So what's the big deal here?
Most Christians were opposed to slavery in England and America. Christians led the charge against it. The Bible does not condone chattel slavery. Who cares what some thought? Biblical Christianity eventually won the day, and has since won the day against segregation as well. Victory. If you think for a moment that the pagan world would have ever abandoned slavery without the influence of Christianity. . . . The bottom line is this: chattel slavery is a pagan institution that no Christians should have ever gotten entangled with, and fortunately the majority of Christians throughout history understood that and beat it back down for good in the West. The rest of the world eventually followed the West's lead, by the way, as a result of the spread of Christianity via the "evil" of colonialism. The only place it's still practiced to any significant degree is in the Islamic world.

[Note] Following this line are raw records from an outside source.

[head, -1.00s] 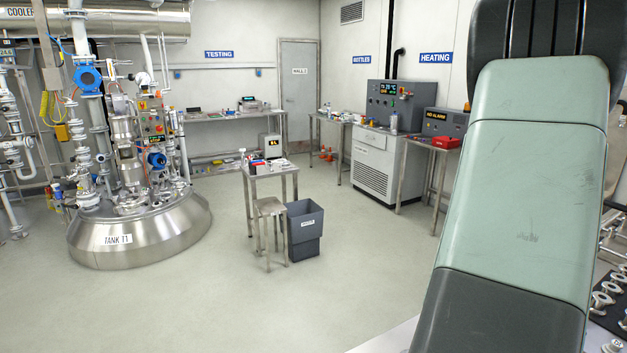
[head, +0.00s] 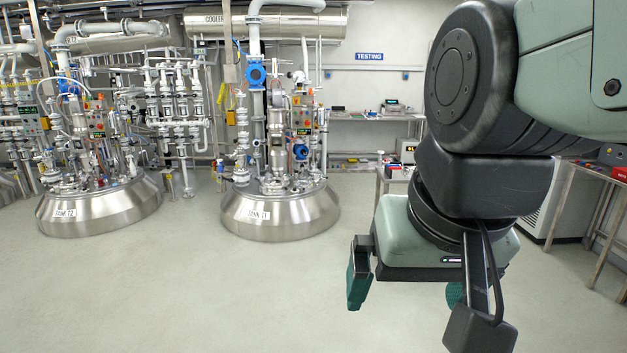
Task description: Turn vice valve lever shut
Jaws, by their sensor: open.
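My gripper (head: 408,285) hangs at the right of the middle in the head view. It points down, with its two green-padded fingers wide apart and nothing between them. The right finger is partly hidden behind my arm's wrist and a dark bracket. I cannot make out a vice or a valve lever held in one anywhere in this view. The floor shows between and below the fingers.
Steel tank T1 (head: 280,217) and tank T2 (head: 98,212) stand at the back with dense pipework above. A testing bench (head: 372,116) runs along the back wall. A steel table (head: 600,174) stands at right. The grey floor (head: 200,300) in front is clear.

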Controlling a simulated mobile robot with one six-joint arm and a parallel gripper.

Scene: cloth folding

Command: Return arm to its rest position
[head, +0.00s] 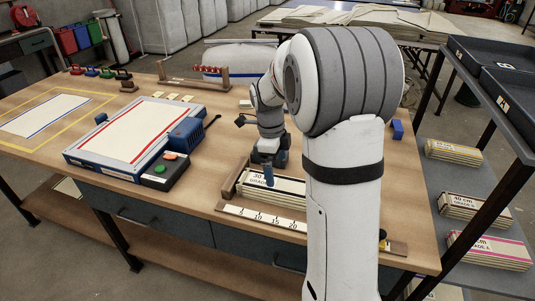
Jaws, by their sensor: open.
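My arm rises in the front right of the head view and bends down over the table. My gripper (269,174) points down, open, over the near-middle of the table. A blue finger shows just above or against a stack of folded cloth (288,187) labelled 30 and GRADE; I cannot tell if they touch. No cloth is seen held in the gripper. The stack lies in a wooden holder behind a ruler strip (262,219). My upper arm hides the right part of the stack and holder.
A blue-framed press (132,137) with a red-striped cloth (138,128) and a button box (165,171) stands left. A blue-edged cloth (43,115) lies inside a yellow outline at far left. A cloth roll (240,58) is behind. A shelf rack (495,95) stands close on the right.

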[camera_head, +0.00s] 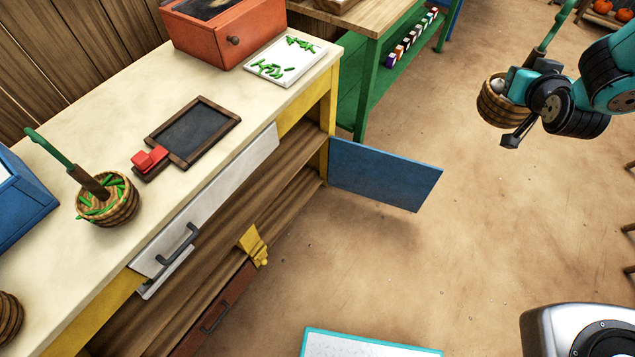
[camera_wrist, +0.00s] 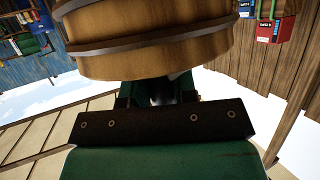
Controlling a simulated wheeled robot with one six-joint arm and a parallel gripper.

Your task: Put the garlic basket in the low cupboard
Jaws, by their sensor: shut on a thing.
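The garlic basket (camera_head: 492,106) is a round woven basket with something white inside and a green-tipped upright handle. It is held in the air at the upper right of the head view, clear of the counter. My gripper (camera_head: 522,88) is shut on it; the exact grip point is hard to see. In the wrist view the basket (camera_wrist: 150,42) fills the top, just beyond my gripper (camera_wrist: 158,92). The low cupboard (camera_head: 290,195) is the brown shelved space under the yellow counter. Its blue door (camera_head: 385,178) stands open at the right end.
A similar basket with green pods (camera_head: 108,205) stands on the counter (camera_head: 75,265). A slate (camera_head: 192,130), a red box (camera_head: 222,32) and a white board (camera_head: 286,60) also lie there. A green table (camera_head: 385,85) stands behind. The floor (camera_head: 400,265) between is mostly clear.

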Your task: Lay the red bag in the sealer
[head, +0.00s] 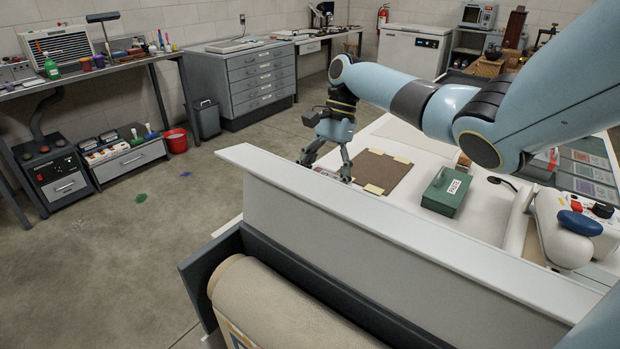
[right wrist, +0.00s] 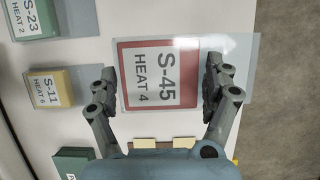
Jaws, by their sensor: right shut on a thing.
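The red bag (right wrist: 160,72) is a clear sleeve with a red-bordered label reading S-45 HEAT 4. My right gripper (right wrist: 160,88) has a finger at each side of the label and is shut on the bag; clear film reaches past the right finger. In the head view my right gripper (head: 326,170) is low over the far left end of the white table, and the bag is mostly hidden. My left gripper is out of view.
A brown board (head: 375,174) with cream tabs and a green labelled box (head: 446,192) lie between gripper and sealer. A raised white panel (head: 380,240) edges the table's near side. The wrist view shows a green S-23 item (right wrist: 36,20) and a yellow S-11 item (right wrist: 52,87).

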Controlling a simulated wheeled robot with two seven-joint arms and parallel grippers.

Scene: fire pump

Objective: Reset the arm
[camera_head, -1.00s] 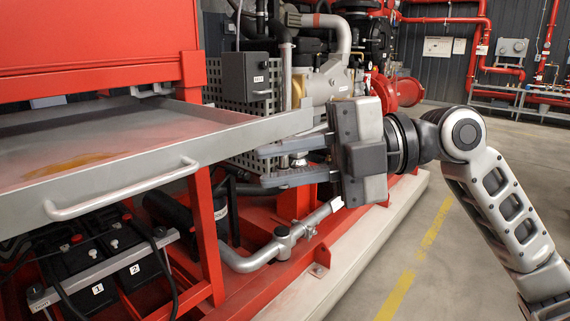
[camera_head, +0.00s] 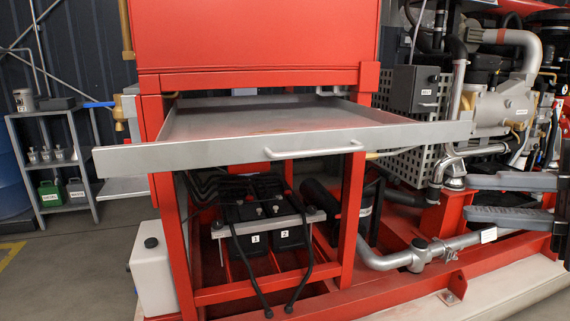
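My right gripper (camera_head: 470,198) comes in from the right edge. Its two grey fingers point left, one above the other, with a clear gap between them. Nothing shows between the fingers, and the gripper's body is mostly cut off by the edge. Behind the fingers are a silver pipe (camera_head: 455,241) and red framework of the pump unit. My left gripper is not in view.
A grey tray (camera_head: 225,155) with a front handle (camera_head: 315,152) sticks out over batteries (camera_head: 262,238) in the red frame, left of my gripper. A grey control box (camera_head: 416,90) stands behind it. A shelf (camera_head: 66,185) stands far left, with clear floor before it.

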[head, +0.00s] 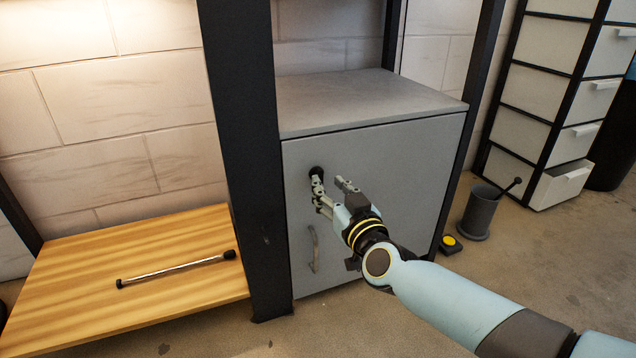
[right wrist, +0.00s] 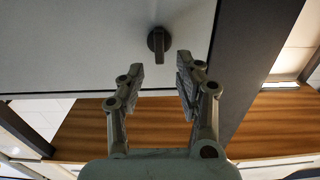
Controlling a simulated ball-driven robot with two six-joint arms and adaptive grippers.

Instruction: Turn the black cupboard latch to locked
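The black latch (head: 316,172) is a small dark knob on the upper left of the grey cupboard door (head: 390,180). In the right wrist view the latch (right wrist: 158,42) shows as a round base with a bar that runs up and down the picture. My right gripper (head: 331,196) is in front of the door, just below and right of the latch. Its two fingers (right wrist: 160,80) are open and empty, with the latch ahead of the gap between them. They look apart from the latch. My left gripper is not in view.
A curved grey handle (head: 313,250) is on the door below the latch. A black post (head: 245,150) stands left of the cupboard. A wooden board (head: 90,275) with a metal rod (head: 175,270) is further left. A grey pot (head: 479,215) and a yellow button (head: 449,242) stand right.

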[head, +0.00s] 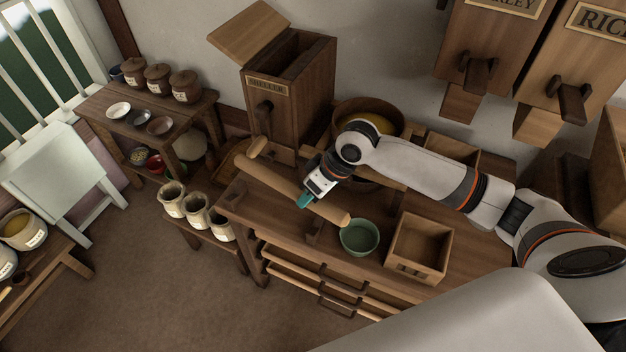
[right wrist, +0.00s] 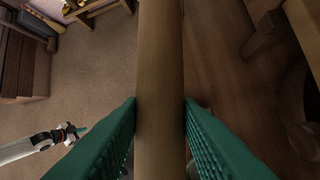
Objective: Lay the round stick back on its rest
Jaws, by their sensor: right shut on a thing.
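The round stick (head: 275,182), a long pale wooden rod, slants over the front part of the wooden worktable (head: 390,262). My right gripper (head: 305,200) is shut on it between its two ends. In the right wrist view the stick (right wrist: 160,60) runs upright between the teal fingers (right wrist: 160,125).
A green bowl (head: 360,237) stands close to the stick's right end, with an open wooden box (head: 418,248) beside it. The tall wooden sheller (head: 292,95) and a round tub (head: 368,118) stand behind. Jars (head: 195,210) sit on a low bench at left.

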You leftists moan about colonialism. Ever consider the plus side of it?
The "big deal" is that the bible was used to justify slavery, segregation and anti miscegenation...just as it is being used to justify anti gay bigotry. They thought they were just as "right" as those who oppose gay and lesbian equality because the bible tells them to. Their "religious liberty" was not taken into consideration when Public Accommodation laws were passed or when bans on interracial marriage were struck down as unconstitutional.
Look, I don't agree with my colleagues on that score; that is to say, that there were no persons who used the Bible to defend these things. The argument that southern slave owners predicated their theory on the construct of husbandry strikes me as irrelevant to your fundamental observation. Africans, i.e., the offspring of Ham are in reality
not subhuman. The very idea is repugnant. In reality that peculiar institution
was chattel slavery. And they
did use the Bible to justify their subjugation of their fellow human beings in violation of divine and natural law.
But also, in reality, the Bible does
not justify or condone chattel slavery. On the contrary, it condemns it. So your argument's transitional qualifier "just as right" is invalid.
Moving on. . . .
"[T]hose who oppose gay and lesbian equality [do so] because the bible tells them to."
This is false. While it is true that homosexuality is condemned by the God of the Bible, as the nature of homosexuality is in fact evil and, consequently, destructive and tyrannical, that is not the political objection to homosexual "marriage" as a governmentally regulated institution. And until you get that through you head, you will never understand the true nature of the objection.
So there's no point going from here until you're ready to concede the fallaciousness of this belief. It is pointless to keep bottoming your assertion on this premise over and over and over and over again when all the while false.
Let me know when you're ready to go deeper.
You do know that I opposed sodomy laws, right? That I campaigned with homosexuals to end them?